TASK STATEMENT -> Everything from the line with "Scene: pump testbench" down to the line with "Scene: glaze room" below must be printed exactly, those two lines included. Exclude pictures.

Robot episode data
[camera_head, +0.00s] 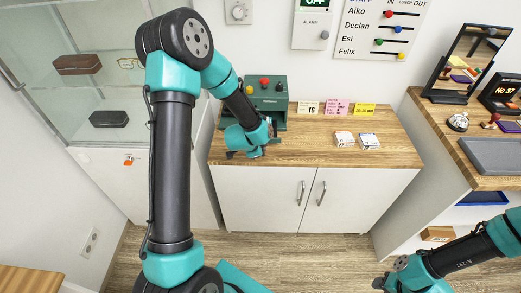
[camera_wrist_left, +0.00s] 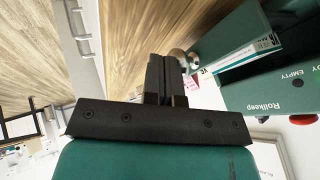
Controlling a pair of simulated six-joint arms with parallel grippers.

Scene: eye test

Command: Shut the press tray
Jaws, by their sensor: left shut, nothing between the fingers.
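The press is a green box (camera_head: 268,84) at the back left of the wooden counter, with red, yellow and dark buttons on top. My left arm hides most of its front. In the left wrist view the press body (camera_wrist_left: 270,90), marked Rollkeep, is at the right. A green tray-like part (camera_wrist_left: 232,38) with a pale edge and a round metal knob (camera_wrist_left: 178,55) juts from it. My left gripper (camera_wrist_left: 166,65) is shut and empty, its fingertips close to the knob; I cannot tell if they touch. My right gripper (camera_head: 380,283) is low at the right, away from the press, its fingers unclear.
Pink, yellow and white cards (camera_head: 337,107) stand right of the press. Two small boxes (camera_head: 345,139) lie on the counter. A glass case (camera_head: 95,70) is at the left. A side counter (camera_head: 480,150) with a grey tray is at the right. The counter's front right is clear.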

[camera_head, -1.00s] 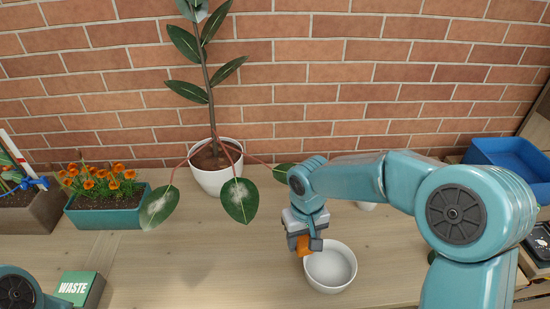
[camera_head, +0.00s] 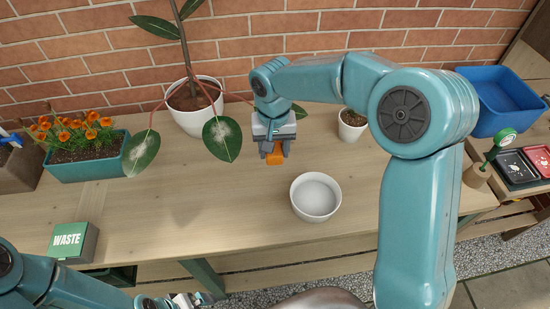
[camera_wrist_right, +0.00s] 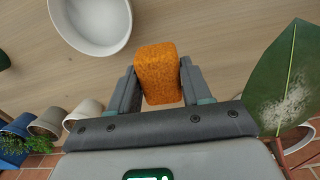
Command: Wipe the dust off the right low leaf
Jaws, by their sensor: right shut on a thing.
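My right gripper (camera_head: 274,152) is shut on an orange sponge (camera_head: 275,158); the sponge also shows between the fingers in the right wrist view (camera_wrist_right: 158,74). It is above the table, behind and left of the white bowl (camera_head: 316,197). The potted plant (camera_head: 190,102) has low leaves. The front middle leaf (camera_head: 222,140) has a pale dust patch and lies left of the sponge, apart from it; it shows in the wrist view (camera_wrist_right: 284,85). The right low leaf (camera_head: 299,111) is mostly hidden behind my arm. My left gripper (camera_head: 190,300) is at the bottom edge, partly cut off.
Another dusty leaf (camera_head: 141,153) hangs at the left. An orange flower planter (camera_head: 90,165) and a green waste box (camera_head: 73,242) stand left. A small potted plant (camera_head: 352,124) and a blue bin (camera_head: 500,100) stand right.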

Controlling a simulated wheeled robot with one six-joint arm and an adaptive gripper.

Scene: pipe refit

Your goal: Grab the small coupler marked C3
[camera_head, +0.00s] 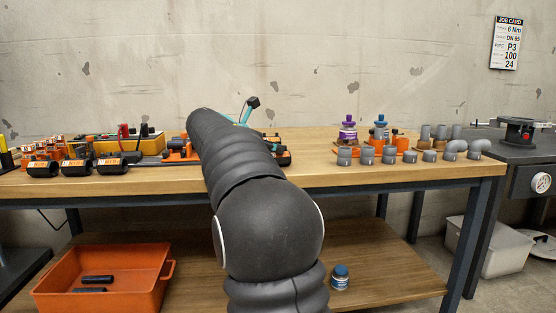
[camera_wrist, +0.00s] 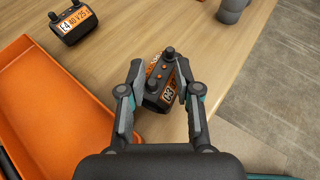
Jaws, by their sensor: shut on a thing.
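In the wrist view, the small coupler marked C3 (camera_wrist: 166,97) is black with an orange label and two dark round knobs on top. My gripper (camera_wrist: 160,90) has its two fingers on either side of it, closed against it. The coupler is tilted in the picture, over or on the wooden table; I cannot tell whether it touches the wood. In the head view my arm hides the gripper and this coupler.
In the wrist view, another coupler (camera_wrist: 74,24) with an orange label lies at top left, near an orange tray (camera_wrist: 50,120). The bench (camera_head: 400,180) carries several grey fittings (camera_head: 388,155) and a purple-capped bottle (camera_head: 348,131). An orange bin (camera_head: 150,262) stands on the lower shelf.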

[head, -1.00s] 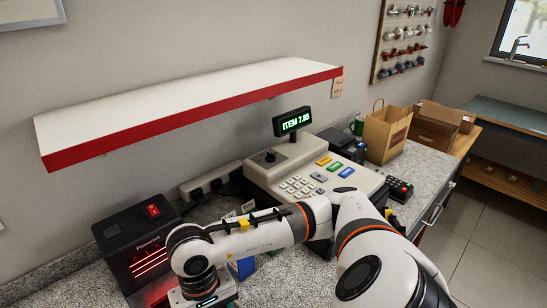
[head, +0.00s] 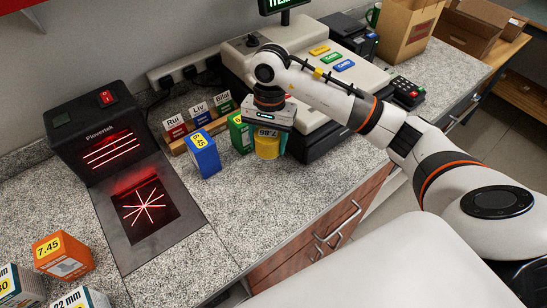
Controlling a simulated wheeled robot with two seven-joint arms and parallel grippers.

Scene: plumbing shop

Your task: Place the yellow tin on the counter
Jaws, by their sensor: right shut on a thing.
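The yellow tin (head: 267,148) is in my right gripper (head: 269,133), which points down over the counter. The gripper is shut on the tin's upper part, and a 7.85 label shows there. I cannot tell whether the tin's base touches the speckled grey counter (head: 255,205) or hangs just above it. My left gripper is out of view.
A blue box (head: 203,155) and a green box (head: 239,134) stand just left of the tin. Small name cards sit on a wooden holder behind them. The black scanner (head: 97,140) is at left, the cash register (head: 300,70) behind. The counter in front is clear.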

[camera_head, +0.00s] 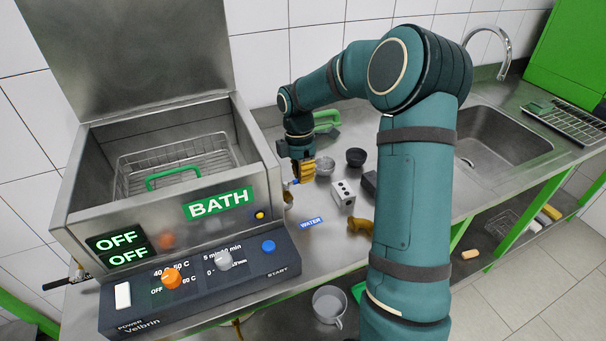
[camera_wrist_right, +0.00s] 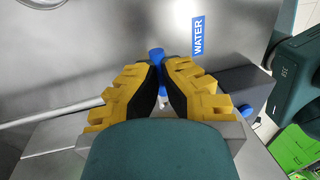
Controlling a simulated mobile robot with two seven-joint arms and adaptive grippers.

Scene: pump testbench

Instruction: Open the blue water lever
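A blue part also shows lower in the gap. In the head view my right gripper (camera_head: 302,172) is at the right side of the steel bath (camera_head: 75,212), mostly side-on. My left gripper is not in view.
The control panel (camera_head: 205,278) with orange, grey and blue knobs fronts the bath. Small dark bowls (camera_head: 356,157), a white block (camera_head: 343,195) and a brown figure (camera_head: 361,222) stand right of my gripper. A sink (camera_head: 500,137) is at right.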

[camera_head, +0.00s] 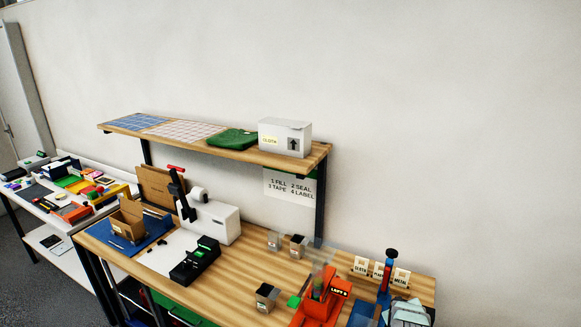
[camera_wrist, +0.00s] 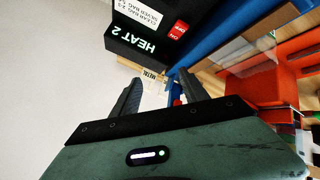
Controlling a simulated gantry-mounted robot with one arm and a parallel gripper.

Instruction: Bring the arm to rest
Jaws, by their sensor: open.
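My gripper (camera_wrist: 160,76) shows in the wrist view with its two dark fingers apart. I see nothing held between them. Blurred small red, blue and pale things show in the gap, behind the fingers. A black box marked HEAT 2 (camera_wrist: 150,35) with a red on/off switch is close above the fingers in that view. I cannot make out my gripper in the head view.
The wooden bench (camera_head: 140,262) carries a white machine (camera_head: 221,222) with a black lever, an open cardboard box (camera_head: 127,218), a black device (camera_head: 194,262) and an orange device (camera_head: 320,308).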

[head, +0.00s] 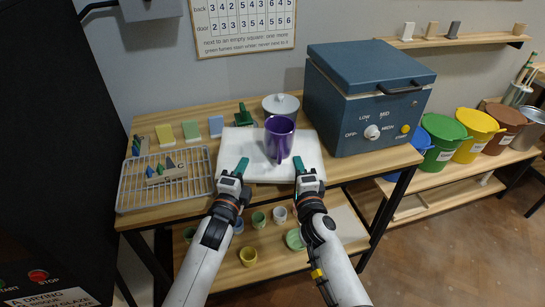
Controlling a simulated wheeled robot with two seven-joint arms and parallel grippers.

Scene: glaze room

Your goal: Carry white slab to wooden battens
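The white slab (255,174) is a flat, pale board at the front middle of the wooden table. A purple mug (279,140) stands upright on it, right of its middle. My left gripper (240,168) is at the slab's front left, its teal finger over the slab's surface. My right gripper (299,165) is at the front right, its teal finger also over the slab. Any lower fingers are hidden, so I cannot tell whether either grips the slab, or whether the slab is resting or slightly raised. I cannot make out wooden battens.
Left of the slab is a wire rack (133,191) holding small cones. A blue kiln (365,105) fills the right end. Small cups (248,257) sit on the lower shelf; buckets (480,130) stand far right.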

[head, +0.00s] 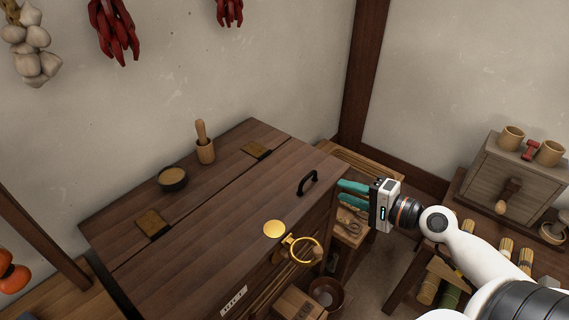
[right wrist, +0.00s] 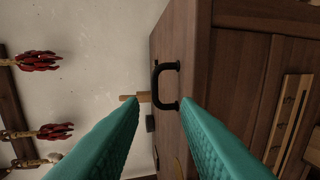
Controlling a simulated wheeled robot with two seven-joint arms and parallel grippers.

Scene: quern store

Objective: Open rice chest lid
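The rice chest (head: 130,270) is a dark wooden box with its lid (head: 225,200) lying flat and closed. A black bar handle (head: 308,183) stands on the lid near its right end; in the right wrist view the handle (right wrist: 156,82) shows beyond the fingertips, roughly in line with the gap. My right gripper (head: 340,191) has teal fingers and is just right of the handle, past the chest's edge. In the right wrist view its fingers (right wrist: 160,101) are spread with nothing between them, apart from the handle. My left gripper is not in view.
A mortar with pestle (head: 205,152) and a dark bowl (head: 173,179) stand on the top's rear strip, behind the hinge line. A brass disc (head: 275,229) and ring (head: 318,251) are at the front edge. A small cabinet (head: 515,172) with cups stands at right.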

OUTPUT BELOW ->
Scene: pump testbench

Instruction: Open the blue water lever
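A blue part also shows lower in the gap. In the head view my right gripper (camera_head: 302,172) is at the right side of the steel bath (camera_head: 75,212), mostly side-on. My left gripper is not in view.
The control panel (camera_head: 205,278) with orange, grey and blue knobs fronts the bath. Small dark bowls (camera_head: 356,157), a white block (camera_head: 343,195) and a brown figure (camera_head: 361,222) stand right of my gripper. A sink (camera_head: 500,137) is at right.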

[camera_head, +0.00s] 
[camera_wrist, +0.00s] 
Controlling a simulated gantry-mounted robot with one arm and a parallel gripper.

Instruction: Bring the arm to rest
Jaws, by their sensor: open.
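My gripper (camera_wrist: 160,76) shows in the wrist view with its two dark fingers apart. I see nothing held between them. Blurred small red, blue and pale things show in the gap, behind the fingers. A black box marked HEAT 2 (camera_wrist: 150,35) with a red on/off switch is close above the fingers in that view. I cannot make out my gripper in the head view.
The wooden bench (camera_head: 140,262) carries a white machine (camera_head: 221,222) with a black lever, an open cardboard box (camera_head: 127,218), a black device (camera_head: 194,262) and an orange device (camera_head: 320,308).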

[head, +0.00s] 
Controlling a simulated wheeled robot with two seven-joint arms and parallel grippers.

Scene: glaze room

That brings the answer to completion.